Fausta Speranza – Città del Vaticano
Si sono aperti in Tunisia i seggi per il referendum popolare sulla nuova Costituzione voluta dal presidente Kais Saied. Gli oltre nove milioni di cittadini chiamati alle urne devono semplicemente esprimersi sull’approvazione o meno del testo proposto da Saied. Non è fissato un quorum, quindi la Carta passerà con la maggioranza di “sì” dei voti espressi, ha precisato la Commissione elettorale (Isie), aggiungendo che i risultati ufficiali saranno annunciati tra il 26 e il 27 luglio.
I timori
La nuova Costituzione, se approvata, concederà ampi poteri al presidente che eserciterà la funzione “esecutiva” con l’aiuto di un governo e avrà altresì una forte influenza sul piano legislativo e su quello giudiziario. Dall’opposizione e dalla società civile si sono levate voci di critica che esprimono il timore per una deriva autoritaria del Paese e che invitano a non recarsi alle urne o a votare no. A controllare le operazioni di voto ai seggi, che chiudono alle 22:00 (ora locale, le 23:00 in Italia), sono stati schierati 84.000 agenti. Poche invece le missioni degli osservatori internazionali: ci sono osservatori dell’Unione Africana, della Lega Araba, del Carter Center.

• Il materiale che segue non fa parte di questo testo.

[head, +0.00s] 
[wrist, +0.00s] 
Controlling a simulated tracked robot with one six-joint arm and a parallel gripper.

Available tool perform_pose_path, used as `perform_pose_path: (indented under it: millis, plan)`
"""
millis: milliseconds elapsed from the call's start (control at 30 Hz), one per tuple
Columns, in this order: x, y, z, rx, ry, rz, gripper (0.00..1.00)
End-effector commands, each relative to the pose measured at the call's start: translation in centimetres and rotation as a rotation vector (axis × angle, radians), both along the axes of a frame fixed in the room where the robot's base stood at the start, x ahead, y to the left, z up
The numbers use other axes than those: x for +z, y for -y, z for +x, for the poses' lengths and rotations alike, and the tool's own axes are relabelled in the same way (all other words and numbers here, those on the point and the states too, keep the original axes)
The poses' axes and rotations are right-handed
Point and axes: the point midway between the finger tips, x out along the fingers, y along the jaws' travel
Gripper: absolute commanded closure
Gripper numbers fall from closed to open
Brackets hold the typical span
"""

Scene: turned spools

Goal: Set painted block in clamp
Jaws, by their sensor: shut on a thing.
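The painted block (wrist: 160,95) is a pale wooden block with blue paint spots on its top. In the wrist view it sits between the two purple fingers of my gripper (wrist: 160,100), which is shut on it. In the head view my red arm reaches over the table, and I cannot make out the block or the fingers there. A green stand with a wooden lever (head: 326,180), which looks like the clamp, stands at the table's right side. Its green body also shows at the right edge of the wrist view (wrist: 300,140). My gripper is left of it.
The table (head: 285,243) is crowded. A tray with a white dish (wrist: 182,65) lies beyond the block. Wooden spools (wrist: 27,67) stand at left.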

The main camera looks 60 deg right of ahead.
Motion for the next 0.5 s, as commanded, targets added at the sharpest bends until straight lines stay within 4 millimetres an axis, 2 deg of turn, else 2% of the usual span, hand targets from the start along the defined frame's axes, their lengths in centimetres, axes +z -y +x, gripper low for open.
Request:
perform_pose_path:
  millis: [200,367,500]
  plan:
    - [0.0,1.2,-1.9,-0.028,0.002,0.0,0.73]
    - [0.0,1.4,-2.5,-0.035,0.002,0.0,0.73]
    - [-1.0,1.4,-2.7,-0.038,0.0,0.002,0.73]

Alla base delle proteste, politica e carovita
Manifestazioni contro il carovita si registrano periodicamente dal 2018. In particolare negli ultimi mesi lo scontento per l’aumento dei prezzi alimentari e quello dei carburanti che investe molti Paesi si è esasperato. Di diversi aspetti che rendono la situazione complessa abbiamo parlato con l’arcivescovo di Tunisi, monsignor Ilario Antoniazzi:
Monsignor Antoniazzi ricorda che Saied è stato il presidente più votato nella storia della Tunisia, per sottolineare quante speranze la popolazione avesse riposto nella sua presidenza.
Il fattore economia
Ma – ricorda – l’economia è andata male e la gente da mesi e mesi non riesce a vedere la prospettiva di un futuro migliore. I prezzi sono aumentati e – ricorda l’arcivescovo – si fa sentire la crisi del grano perché anche la Tunisia è tra i Paesi che importano dall’Ucraina. C’è stato un momento – spiega – in cui è mancato il pane e questo non può lasciare la popolazione indifferente.

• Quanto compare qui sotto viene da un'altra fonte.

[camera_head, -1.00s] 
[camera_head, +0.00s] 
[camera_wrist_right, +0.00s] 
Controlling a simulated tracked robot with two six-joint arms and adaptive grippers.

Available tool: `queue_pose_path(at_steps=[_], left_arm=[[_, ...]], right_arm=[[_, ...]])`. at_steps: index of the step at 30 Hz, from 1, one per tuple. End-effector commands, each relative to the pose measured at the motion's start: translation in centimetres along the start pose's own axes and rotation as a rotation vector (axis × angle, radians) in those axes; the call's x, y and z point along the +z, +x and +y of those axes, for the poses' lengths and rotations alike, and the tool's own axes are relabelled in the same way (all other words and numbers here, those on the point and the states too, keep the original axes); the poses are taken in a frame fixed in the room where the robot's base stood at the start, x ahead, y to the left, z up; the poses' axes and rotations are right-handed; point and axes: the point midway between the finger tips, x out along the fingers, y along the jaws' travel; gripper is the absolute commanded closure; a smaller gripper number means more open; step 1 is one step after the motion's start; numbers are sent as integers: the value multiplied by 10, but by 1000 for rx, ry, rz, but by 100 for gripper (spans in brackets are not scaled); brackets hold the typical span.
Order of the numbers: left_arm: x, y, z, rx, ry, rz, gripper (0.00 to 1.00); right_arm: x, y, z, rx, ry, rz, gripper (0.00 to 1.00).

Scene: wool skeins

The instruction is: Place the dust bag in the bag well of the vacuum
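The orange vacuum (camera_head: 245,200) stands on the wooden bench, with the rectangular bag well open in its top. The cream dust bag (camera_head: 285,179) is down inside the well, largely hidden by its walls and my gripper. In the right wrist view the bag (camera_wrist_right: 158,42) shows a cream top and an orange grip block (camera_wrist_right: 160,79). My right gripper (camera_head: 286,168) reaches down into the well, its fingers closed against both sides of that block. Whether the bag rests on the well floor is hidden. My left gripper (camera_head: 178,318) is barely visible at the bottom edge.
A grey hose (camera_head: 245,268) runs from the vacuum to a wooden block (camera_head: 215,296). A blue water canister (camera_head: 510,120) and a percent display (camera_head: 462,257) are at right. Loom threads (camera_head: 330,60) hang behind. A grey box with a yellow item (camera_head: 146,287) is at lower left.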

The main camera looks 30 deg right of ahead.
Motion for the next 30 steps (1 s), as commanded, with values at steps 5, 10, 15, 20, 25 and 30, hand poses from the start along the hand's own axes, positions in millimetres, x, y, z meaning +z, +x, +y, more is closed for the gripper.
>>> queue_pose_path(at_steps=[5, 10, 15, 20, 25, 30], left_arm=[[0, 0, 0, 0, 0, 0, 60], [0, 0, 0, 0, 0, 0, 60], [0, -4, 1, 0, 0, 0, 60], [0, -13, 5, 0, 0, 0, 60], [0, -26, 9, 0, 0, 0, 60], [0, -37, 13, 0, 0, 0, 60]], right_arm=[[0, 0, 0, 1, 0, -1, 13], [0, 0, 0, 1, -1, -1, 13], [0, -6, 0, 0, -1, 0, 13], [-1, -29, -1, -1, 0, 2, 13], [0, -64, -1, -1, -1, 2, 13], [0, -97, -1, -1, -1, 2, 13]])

Diverse dinamiche politiche
Monsignor Antoniazzi parla della Costituzione soffermandosi sui timori di tanti, sull’ipotesi di una deriva dittatoriale e per il fatto che sono davvero tanti i poteri che si verrebbero ad assommare nella figura del presidente. A questo proposito, il presule ricorda che per molti anni i tunisini hanno vissuto democrazia e libertà di azione e di coscienza e dunque non intendono facilmente fare passi indietro. Oltre a questo individua però un altro motivo alla base di alcune manifestazioni: si tratta di proteste alimentate dai sostenitori dei partiti islamici che durante la presidenza di Saied hanno perso il potere che avevano acquisito. Sono diverse dunque le spinte – afferma l’arcivescovo – che fomentano le tensioni.
La Tunisia Paese pilota
A fine 2010 proprio dal Paese è partito il primo disperato gesto di ribellione – l’ambulante che si è dato fuoco – che ha messo in moto i vari movimenti denominati primavera araba. In Tunisia – ricorda l’arcivescovo di Tunisi – viene ricordata come la rivoluzione dei gelsomini, ma – sottolinea – purtroppo l’evoluzione non è stata proprio quella sperata. Secondo monsignor Antoniazzi alla rivoluzione è poi mancata una direzione, una leadership che indicasse una strada. Fa l’esempio di un cavallo in corsa che fa cadere il peso che porta e che non trova nessuno che lo indirizzi. Dal punto di vista della popolazione i partiti che si sono succeduti in questi anni sono stati deludenti. E – afferma – la situazione oggi secondo tante persone è senza speranza. Monsignor Antoniazzi parla di preoccupazione ricordando che la Tunisia è un Paese pilota per molti Paesi arabi e sotto certi punti di vista è una porta dell’Africa. La crisi fa paura – aggiunge – anche vista dall’Unione europea.
La risorsa giovani
L’arcivescovo di Tunisi ricorda che si tratta di una popolazione giovane e che moltissimi dei ragazzi sono laureati o comunque istruiti. Parla di un popolo che ama la libertà e la pace e che dunque vuole superare le crisi. Può farlo – ribadisce – proprio se si offrono opportunità alle nuove generazioni che rappresentano la speranza.